TÉLÉ-CRIME. Lorraine Valence vient d'être nommée chef de brigade de la 7e DPJ à Paris et sa première enquête consiste à résoudre un meurtre commis sur le plateau de l'émission-télé, Aérobic-Parade, où une vieille danseuse s'est écroulée, empoisonnée au curare. Aussitôt, c'est l'écheveau inextricable. Tout le monde sur le plateau a des raisons de vouloir assassiner son prochain, et l'affaire prend une dimension plus complexe quand on apprend que la vieille danseuse est morte d'avoir mangé une crème caramel destinée à la star de l'émission, Tatiana. L'enquête est donc orientée dans ce sens : qui donc pouvait avoir intérêt à tuer Tatiana ? Valence et ses acolytes, l'inspecteur principal Louis-Philippe Marceau et les inspecteurs Corona, Simonelli et Mabrouk, piétinent sérieusement jusqu'à ce qu'un témoin se contredise : on démasque Gérard, le mari de la nièce de la vieille danseuse, c'est lui qui a commis le crime, il visait bien la vieille dame pour toucher le gros héritage tant attendu, c'est d'ailleurs Gérard qui avait détourné les soupçons vers une tentative de meurtre sur Tatiana en inventant l'histoire de la crème caramel... Une assez bonne histoire. Le style de Cauwelaert (l'éditeur donne à entendre que c'est lui seul qui a écrit les histoires, et le lecteur n'a aucune difficulté à le croire) désarçonne au début, il a une nervosité, une manière très personnelle de rythmer les dialogues.

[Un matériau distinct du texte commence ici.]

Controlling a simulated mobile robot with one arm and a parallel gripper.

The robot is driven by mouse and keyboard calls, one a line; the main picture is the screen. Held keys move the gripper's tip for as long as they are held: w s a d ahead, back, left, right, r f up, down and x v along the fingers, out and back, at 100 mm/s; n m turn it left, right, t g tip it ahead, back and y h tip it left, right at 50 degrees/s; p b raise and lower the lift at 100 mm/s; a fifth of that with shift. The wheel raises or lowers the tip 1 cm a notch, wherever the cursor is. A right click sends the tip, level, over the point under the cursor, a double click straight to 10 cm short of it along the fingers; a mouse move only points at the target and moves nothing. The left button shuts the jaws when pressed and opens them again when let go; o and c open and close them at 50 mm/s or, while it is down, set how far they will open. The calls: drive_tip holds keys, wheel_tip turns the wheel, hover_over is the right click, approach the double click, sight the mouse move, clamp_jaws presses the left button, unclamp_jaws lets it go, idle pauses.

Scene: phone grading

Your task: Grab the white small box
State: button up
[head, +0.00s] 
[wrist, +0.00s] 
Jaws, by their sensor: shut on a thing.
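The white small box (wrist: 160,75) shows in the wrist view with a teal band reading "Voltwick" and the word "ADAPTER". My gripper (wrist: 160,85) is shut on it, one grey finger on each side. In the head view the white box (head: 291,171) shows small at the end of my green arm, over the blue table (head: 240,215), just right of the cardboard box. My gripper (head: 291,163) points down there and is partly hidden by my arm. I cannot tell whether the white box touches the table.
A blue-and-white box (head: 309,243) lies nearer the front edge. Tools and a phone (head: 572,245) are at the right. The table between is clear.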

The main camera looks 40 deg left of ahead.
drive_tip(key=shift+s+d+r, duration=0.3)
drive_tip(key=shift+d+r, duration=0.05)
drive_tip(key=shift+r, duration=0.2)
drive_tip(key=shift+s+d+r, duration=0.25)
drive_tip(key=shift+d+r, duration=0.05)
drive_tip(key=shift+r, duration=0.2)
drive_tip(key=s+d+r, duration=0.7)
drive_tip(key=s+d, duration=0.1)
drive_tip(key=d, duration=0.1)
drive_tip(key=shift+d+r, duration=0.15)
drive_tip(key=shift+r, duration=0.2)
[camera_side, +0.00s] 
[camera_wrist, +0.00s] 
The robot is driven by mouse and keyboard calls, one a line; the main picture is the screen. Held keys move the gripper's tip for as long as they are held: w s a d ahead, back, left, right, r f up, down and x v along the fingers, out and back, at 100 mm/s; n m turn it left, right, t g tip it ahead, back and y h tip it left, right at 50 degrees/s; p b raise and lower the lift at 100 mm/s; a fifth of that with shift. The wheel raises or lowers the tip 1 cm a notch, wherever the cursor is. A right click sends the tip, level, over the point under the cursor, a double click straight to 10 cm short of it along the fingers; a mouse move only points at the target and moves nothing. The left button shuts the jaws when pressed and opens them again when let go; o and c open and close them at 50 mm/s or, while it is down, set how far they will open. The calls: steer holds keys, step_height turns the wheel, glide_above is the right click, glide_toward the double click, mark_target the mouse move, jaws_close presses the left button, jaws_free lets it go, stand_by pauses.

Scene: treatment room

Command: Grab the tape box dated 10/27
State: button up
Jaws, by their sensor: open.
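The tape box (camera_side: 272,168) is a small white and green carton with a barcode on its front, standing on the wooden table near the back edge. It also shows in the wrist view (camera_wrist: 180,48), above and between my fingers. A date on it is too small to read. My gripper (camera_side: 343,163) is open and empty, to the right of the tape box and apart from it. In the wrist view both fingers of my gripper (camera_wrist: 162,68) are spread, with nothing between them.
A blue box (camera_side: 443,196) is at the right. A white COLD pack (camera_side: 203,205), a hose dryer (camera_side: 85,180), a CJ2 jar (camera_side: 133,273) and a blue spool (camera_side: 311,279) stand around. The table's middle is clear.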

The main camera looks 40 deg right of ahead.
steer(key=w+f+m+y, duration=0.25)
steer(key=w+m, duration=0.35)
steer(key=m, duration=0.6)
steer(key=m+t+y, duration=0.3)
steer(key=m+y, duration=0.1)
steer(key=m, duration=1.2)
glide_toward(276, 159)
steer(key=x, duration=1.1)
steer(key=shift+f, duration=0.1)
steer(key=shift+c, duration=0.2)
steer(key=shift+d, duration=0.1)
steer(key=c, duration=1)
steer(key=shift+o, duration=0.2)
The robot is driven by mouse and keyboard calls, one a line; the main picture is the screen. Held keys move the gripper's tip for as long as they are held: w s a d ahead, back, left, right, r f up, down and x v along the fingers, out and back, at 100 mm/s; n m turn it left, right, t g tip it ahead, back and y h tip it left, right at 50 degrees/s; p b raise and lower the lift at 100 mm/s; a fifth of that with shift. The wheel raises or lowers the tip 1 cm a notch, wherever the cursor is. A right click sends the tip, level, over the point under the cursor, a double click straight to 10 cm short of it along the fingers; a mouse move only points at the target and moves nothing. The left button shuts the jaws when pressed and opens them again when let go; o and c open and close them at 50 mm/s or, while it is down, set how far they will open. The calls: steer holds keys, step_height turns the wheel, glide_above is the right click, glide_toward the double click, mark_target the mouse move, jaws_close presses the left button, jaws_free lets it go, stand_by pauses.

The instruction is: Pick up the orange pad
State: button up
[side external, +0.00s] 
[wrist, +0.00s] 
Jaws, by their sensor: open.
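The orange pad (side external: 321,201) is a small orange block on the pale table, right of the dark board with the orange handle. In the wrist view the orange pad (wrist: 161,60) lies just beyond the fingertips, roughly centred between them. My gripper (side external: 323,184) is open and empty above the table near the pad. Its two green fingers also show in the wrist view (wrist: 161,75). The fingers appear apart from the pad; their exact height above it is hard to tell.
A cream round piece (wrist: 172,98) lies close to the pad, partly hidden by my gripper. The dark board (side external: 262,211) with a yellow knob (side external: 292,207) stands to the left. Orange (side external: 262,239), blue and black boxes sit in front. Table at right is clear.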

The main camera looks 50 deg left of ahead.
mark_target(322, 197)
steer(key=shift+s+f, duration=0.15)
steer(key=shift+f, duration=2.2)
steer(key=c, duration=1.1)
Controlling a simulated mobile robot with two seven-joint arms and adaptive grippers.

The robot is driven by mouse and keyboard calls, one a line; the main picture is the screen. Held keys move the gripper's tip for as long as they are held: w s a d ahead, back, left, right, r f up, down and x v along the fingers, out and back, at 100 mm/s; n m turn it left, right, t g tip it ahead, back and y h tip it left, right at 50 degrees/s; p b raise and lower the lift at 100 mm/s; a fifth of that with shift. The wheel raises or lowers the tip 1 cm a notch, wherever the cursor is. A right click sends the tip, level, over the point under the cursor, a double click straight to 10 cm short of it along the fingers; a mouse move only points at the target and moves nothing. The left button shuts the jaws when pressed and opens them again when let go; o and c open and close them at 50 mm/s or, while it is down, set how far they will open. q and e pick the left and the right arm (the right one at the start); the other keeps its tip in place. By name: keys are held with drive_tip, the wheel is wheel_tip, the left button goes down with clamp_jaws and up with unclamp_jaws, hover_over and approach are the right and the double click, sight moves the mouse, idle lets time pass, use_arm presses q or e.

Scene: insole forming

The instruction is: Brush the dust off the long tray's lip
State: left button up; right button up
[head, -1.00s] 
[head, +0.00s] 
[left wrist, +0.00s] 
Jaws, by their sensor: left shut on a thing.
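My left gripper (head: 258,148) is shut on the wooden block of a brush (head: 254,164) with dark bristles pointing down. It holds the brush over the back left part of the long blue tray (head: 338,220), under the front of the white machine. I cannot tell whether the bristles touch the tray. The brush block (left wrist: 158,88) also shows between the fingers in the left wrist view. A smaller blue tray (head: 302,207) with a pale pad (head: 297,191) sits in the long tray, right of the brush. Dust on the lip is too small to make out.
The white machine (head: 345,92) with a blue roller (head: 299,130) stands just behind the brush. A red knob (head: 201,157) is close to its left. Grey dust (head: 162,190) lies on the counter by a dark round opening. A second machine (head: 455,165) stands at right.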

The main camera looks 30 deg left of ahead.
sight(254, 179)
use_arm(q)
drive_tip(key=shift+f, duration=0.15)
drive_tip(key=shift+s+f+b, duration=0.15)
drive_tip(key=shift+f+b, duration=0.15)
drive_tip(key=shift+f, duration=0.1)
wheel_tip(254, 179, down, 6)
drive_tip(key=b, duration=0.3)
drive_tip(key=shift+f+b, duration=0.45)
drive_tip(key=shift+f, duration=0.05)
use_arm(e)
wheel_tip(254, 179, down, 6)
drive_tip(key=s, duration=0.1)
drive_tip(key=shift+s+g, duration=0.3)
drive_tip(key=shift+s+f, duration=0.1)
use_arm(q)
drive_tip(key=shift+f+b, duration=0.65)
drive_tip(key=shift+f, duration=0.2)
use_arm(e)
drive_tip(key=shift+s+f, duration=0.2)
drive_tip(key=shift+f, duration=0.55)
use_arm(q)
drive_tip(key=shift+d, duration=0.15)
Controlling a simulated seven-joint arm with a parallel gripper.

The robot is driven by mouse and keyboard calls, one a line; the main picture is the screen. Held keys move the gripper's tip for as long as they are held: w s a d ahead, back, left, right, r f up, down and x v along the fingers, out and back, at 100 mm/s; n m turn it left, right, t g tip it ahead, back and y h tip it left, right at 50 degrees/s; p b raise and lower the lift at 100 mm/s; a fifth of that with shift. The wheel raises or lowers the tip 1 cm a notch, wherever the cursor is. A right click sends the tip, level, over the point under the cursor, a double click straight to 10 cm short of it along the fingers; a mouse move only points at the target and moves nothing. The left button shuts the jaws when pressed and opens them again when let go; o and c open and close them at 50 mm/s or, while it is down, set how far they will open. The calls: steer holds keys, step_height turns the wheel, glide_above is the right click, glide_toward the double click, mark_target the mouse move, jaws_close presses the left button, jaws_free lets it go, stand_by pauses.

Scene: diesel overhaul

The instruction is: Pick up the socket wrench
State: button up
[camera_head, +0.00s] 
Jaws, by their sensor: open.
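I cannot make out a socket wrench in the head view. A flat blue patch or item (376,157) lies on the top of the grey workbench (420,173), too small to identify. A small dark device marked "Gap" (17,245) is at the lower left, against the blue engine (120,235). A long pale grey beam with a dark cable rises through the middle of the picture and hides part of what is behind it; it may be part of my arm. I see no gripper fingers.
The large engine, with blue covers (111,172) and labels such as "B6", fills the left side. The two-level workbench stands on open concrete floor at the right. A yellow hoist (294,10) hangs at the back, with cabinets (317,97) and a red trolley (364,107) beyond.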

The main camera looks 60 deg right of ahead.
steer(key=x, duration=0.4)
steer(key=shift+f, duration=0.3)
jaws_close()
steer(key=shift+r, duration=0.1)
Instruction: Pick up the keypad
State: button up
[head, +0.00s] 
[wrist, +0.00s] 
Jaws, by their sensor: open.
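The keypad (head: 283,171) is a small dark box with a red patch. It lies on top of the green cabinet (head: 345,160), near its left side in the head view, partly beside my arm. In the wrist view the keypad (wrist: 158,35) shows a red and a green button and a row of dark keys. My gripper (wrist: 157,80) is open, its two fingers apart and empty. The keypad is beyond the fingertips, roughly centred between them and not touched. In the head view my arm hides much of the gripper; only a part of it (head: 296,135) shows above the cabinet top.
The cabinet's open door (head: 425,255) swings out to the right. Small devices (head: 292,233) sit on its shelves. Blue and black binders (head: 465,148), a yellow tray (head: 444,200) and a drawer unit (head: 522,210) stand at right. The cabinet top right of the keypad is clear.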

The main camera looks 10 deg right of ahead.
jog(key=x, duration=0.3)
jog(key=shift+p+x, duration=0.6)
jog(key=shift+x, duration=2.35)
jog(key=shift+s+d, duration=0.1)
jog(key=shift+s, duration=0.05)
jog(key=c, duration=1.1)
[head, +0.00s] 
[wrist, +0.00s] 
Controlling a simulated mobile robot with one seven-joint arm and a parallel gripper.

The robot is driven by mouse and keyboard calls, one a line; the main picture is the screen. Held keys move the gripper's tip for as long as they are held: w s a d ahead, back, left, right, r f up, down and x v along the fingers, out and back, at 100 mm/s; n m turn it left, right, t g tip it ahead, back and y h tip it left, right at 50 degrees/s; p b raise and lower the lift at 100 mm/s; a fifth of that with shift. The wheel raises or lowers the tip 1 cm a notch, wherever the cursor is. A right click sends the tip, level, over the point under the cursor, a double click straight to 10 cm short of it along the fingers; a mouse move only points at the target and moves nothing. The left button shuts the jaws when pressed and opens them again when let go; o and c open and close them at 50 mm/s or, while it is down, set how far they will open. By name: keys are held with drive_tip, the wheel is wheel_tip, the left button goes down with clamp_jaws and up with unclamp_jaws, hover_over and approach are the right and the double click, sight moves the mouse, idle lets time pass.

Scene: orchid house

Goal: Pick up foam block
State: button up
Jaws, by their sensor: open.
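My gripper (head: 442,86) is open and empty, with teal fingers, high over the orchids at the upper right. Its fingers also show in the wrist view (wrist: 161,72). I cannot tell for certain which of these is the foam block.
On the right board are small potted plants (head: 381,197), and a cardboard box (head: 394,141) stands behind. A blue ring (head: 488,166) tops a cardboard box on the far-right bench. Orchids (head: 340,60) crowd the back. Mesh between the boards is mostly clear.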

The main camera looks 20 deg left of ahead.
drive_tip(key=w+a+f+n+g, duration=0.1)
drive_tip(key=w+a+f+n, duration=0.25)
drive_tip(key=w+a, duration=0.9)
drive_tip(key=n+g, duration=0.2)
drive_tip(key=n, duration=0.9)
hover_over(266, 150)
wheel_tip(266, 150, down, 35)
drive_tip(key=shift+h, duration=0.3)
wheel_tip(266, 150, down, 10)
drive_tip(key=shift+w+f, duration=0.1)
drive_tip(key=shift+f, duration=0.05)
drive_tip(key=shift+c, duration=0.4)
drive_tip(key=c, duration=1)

L'AFFAIRE JOLICŒUR. Dans un Léoléro, sorte de Club Price français, un jeune gardien de sécurité est abattu par des malfaiteurs qui volent des babioles. Lorraine Valence est mise sur l'enquête, qui part dans toutes les directions jusqu'à ce que les évidences montrent que le meurtre du gardien de sécurité n'était pas gratuit; il s'agissait d'un agent de Moscou passant des informations de sécurité nationale à l'Est. Les services secrets (GIGN et DGSE) embarquent sur ce dossier qui est retiré à la commissaire... Une histoire très couci-couça, surtout en raison du dérapage narratif quand l'auteur utilise d'autres narrateurs que Lorraine ou Louis-Philippe. Un nouveau personnage extrêmement coloré s'ajoute à la galerie, Eugène Colmar, reporter judiciaire à radio libre Fréquence Vermeil, qui n'est autre que le papa de Lorraine. Ce touche-à-tout impertinent a le don de porter sur les nerfs de sa fille qui l'aime pourtant beaucoup.
L'IMPRÉSARIO DE LA MORT. Lors d'une représentation de la pièce féministe Ras les mecs, une des comédiennes est victime d'une tentative de meurtre quand le câble qui doit servir à sa (fausse) pendaison est ainsi truqué que la fausse pendaison se transforme en vraie. Lorraine Valence et son équipe sont chargées de l'enquête. Comme la comédienne est une jeune Arabe, fille (et actrice renégate) de l'émir du Radzahli, l'incident diplomatique guette. Mais cette tentative de meurtre cache plutôt une affaire de protection criminelle, les commerces avoisinants le petit théâtre subissent les arnaques d'un individu. L'arnaqueur est le propriétaire d'un sex-shop qui périclite (quel beau suffixe pour un tel commerce!) qui s'en prend à ceux qui lui volent sa clientèle traditionnelle... Tout à fait délicieuse cette histoire qui mêle les mouvements de mode et de pensées (le sexe, les immigrés, le féminisme, la technique moderne — faut voir la 7e DPJ aux prises avec leur nouvelle installation radio) fouettés par un humour pas agressif, un peu ironique, surtout très tendre. Les personnages se développent et on se prend à les aimer.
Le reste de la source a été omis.